"""

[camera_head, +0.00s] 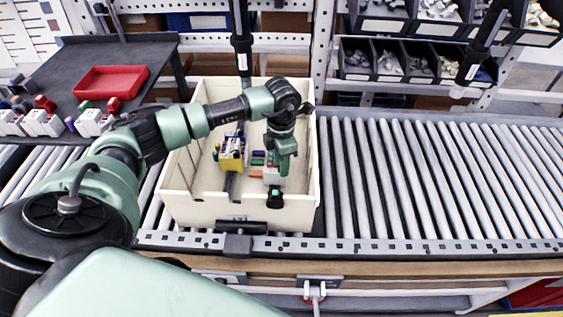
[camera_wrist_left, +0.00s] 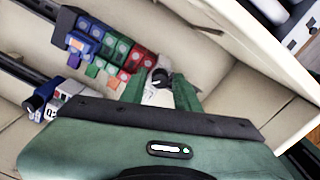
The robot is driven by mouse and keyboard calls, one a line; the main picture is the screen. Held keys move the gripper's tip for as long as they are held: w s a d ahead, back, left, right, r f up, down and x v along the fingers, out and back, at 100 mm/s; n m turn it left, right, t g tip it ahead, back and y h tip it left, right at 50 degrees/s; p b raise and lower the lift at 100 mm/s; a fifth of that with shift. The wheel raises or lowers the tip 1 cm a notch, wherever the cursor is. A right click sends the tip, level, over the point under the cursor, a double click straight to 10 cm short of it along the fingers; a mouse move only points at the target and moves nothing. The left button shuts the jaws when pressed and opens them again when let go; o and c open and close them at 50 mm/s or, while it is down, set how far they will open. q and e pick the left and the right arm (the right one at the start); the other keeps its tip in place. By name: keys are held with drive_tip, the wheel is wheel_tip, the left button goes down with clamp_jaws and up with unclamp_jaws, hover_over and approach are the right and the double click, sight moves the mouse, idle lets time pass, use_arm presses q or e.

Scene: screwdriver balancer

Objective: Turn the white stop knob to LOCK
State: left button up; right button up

"""

Count how many lines of the material hold the string "right". Give the number and nothing more.

2